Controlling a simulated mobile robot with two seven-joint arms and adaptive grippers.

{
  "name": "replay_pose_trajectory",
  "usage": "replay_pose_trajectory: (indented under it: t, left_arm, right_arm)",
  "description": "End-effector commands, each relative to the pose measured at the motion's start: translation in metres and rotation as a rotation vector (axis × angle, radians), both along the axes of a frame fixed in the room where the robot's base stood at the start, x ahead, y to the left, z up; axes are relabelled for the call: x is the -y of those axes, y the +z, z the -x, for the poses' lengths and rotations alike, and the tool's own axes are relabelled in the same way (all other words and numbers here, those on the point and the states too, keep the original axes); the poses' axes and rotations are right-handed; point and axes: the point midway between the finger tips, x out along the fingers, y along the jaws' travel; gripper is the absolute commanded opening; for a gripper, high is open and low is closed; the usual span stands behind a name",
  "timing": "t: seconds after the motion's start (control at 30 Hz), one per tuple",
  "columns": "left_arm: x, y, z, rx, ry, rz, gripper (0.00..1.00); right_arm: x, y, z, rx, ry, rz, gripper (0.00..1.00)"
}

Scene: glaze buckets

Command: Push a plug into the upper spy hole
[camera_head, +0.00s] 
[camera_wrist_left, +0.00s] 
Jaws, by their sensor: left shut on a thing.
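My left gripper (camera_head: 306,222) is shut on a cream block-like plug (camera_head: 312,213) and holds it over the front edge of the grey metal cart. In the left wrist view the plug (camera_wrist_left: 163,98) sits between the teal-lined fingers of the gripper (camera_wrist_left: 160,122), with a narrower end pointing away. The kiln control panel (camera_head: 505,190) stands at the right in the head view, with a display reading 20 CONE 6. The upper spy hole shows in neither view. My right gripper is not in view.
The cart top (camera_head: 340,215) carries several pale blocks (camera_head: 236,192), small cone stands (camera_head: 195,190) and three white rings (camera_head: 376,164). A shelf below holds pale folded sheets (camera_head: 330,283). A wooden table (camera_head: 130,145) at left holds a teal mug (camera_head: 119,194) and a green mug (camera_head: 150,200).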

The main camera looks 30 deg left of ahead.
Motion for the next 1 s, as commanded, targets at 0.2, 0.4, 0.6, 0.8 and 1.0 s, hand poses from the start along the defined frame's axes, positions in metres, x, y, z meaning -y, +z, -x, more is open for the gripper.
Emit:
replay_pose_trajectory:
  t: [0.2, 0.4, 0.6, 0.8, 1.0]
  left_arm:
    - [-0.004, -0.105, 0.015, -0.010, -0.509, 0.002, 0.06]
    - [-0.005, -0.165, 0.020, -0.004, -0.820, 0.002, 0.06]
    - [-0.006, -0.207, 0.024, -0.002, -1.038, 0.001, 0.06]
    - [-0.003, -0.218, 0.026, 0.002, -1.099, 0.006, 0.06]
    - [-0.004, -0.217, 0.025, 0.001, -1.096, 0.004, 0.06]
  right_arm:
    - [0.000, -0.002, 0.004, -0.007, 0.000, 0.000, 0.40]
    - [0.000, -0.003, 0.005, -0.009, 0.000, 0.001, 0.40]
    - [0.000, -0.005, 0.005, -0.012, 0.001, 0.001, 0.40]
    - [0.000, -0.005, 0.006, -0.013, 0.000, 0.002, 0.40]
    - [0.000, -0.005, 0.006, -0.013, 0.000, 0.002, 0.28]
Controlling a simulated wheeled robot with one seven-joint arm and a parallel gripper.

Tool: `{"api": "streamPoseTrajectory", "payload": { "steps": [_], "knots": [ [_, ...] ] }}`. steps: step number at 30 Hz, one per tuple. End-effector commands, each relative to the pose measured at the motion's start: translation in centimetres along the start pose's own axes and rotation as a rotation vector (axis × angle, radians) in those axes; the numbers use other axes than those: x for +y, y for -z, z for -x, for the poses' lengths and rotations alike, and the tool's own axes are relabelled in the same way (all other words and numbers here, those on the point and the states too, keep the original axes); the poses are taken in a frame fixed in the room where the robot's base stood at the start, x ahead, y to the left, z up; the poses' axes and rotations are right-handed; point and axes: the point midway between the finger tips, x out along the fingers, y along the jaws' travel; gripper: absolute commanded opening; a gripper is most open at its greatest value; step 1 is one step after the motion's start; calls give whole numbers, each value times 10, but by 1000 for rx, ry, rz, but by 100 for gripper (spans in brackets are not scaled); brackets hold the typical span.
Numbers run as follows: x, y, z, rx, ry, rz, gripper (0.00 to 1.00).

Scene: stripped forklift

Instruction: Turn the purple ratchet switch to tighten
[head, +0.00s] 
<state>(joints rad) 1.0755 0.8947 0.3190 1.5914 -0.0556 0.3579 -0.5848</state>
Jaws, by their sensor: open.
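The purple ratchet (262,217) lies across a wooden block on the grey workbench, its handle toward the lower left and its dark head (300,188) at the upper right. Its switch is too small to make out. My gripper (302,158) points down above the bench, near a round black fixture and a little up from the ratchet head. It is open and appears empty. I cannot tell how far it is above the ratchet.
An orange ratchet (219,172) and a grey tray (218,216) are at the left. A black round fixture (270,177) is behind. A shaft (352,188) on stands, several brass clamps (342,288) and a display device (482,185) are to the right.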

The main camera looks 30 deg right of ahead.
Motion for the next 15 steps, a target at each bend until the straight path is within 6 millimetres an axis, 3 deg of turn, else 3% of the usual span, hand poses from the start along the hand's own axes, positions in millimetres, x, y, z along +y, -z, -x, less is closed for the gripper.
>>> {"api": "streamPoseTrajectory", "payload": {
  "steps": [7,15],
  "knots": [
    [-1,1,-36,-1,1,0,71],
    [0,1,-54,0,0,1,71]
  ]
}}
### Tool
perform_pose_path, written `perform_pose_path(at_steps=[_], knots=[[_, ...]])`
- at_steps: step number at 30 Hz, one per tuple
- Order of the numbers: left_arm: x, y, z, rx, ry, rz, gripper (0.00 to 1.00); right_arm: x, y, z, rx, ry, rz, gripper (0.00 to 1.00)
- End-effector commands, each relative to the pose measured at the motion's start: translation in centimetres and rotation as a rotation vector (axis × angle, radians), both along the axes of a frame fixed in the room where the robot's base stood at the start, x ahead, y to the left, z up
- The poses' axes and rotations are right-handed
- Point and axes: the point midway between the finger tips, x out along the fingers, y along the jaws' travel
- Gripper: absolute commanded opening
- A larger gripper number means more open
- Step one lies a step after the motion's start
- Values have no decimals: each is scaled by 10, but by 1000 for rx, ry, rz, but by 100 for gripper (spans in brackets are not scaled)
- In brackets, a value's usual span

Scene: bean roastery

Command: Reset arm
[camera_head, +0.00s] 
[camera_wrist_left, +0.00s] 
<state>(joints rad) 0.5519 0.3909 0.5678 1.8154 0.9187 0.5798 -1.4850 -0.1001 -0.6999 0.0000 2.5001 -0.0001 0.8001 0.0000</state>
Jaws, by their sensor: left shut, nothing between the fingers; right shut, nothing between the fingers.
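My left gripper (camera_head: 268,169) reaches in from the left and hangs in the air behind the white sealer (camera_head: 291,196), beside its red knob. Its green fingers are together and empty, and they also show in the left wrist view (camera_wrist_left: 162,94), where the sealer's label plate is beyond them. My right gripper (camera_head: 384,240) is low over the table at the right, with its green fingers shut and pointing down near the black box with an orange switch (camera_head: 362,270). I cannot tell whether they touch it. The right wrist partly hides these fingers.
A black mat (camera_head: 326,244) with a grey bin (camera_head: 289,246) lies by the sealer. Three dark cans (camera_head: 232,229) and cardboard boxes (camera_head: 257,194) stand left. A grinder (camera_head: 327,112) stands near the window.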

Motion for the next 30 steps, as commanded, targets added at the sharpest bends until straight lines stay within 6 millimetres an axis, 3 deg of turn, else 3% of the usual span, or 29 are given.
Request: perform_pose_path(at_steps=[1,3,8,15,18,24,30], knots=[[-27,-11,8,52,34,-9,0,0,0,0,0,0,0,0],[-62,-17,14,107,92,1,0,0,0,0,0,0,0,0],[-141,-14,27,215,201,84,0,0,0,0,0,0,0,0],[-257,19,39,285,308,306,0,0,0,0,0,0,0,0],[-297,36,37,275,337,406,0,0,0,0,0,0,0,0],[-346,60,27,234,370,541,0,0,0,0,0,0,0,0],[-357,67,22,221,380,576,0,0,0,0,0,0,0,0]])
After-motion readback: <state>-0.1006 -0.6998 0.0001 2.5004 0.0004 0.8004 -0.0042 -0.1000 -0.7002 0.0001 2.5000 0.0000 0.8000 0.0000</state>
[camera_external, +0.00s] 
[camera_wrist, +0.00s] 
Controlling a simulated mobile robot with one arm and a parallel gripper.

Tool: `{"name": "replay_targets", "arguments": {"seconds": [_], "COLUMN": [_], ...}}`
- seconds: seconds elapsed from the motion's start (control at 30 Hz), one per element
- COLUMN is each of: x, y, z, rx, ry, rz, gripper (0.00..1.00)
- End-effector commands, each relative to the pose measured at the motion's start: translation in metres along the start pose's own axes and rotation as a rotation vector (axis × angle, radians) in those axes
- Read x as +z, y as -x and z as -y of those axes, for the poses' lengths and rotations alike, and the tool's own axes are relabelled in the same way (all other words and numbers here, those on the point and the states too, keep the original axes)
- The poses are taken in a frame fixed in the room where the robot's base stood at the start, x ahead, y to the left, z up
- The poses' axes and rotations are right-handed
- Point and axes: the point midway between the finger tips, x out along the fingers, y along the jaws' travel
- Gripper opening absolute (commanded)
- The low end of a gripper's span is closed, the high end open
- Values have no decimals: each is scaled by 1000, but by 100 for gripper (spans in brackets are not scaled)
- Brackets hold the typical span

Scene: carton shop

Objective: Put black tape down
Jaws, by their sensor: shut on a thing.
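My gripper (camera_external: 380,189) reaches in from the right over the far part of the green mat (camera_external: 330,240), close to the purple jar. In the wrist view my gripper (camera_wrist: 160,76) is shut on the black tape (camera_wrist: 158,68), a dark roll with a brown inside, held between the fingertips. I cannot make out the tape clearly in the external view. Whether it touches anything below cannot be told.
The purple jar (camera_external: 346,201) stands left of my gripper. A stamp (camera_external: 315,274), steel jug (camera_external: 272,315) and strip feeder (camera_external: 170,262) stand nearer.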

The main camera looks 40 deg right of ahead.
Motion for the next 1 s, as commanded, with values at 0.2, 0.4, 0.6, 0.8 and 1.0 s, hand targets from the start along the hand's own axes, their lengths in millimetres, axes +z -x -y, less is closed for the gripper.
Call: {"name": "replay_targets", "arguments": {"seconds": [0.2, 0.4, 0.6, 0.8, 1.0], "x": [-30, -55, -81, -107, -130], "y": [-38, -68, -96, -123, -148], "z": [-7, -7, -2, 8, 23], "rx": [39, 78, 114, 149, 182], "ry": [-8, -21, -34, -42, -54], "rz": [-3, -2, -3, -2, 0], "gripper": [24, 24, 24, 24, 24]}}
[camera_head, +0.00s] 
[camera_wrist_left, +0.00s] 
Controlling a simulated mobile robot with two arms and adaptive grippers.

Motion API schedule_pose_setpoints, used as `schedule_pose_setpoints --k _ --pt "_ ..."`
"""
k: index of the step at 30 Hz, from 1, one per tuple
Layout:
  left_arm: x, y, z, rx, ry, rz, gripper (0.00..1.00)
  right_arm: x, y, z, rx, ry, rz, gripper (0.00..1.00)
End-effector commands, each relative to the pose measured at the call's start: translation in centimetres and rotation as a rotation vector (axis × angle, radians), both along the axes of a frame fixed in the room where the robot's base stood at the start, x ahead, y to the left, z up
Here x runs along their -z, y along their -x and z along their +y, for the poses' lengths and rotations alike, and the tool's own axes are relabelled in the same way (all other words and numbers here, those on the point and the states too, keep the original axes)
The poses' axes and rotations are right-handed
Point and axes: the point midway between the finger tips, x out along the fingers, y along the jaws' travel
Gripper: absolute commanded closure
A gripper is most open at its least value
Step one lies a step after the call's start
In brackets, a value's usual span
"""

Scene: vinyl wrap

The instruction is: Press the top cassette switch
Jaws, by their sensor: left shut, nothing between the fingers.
☆ ☆ ☆ ☆
--- Problem statement ---
Transcribe the lines above from the one with "Controlling a simulated mobile robot with one" through the one with "- Read x as". Include both ends and leave out every other line.

--- Solution to this exercise ---
Controlling a simulated mobile robot with one arm and a parallel gripper.

Tool: `{"name": "replay_targets", "arguments": {"seconds": [_], "COLUMN": [_], ...}}`
- seconds: seconds elapsed from the motion's start (control at 30 Hz), one per element
- COLUMN is each of: x, y, z, rx, ry, rz, gripper (0.00..1.00)
- End-effector commands, each relative to the pose measured at the motion's start: translation in metres along the start pose's own axes and rotation as a rotation vector (axis × angle, radians) in those axes
- Read x as +z, y as -x and z as -y of those axes, for the poses' lengths and rotations alike, and the tool's own axes are relabelled in the same way (all other words and numbers here, those on the point and the states too, keep the original axes)

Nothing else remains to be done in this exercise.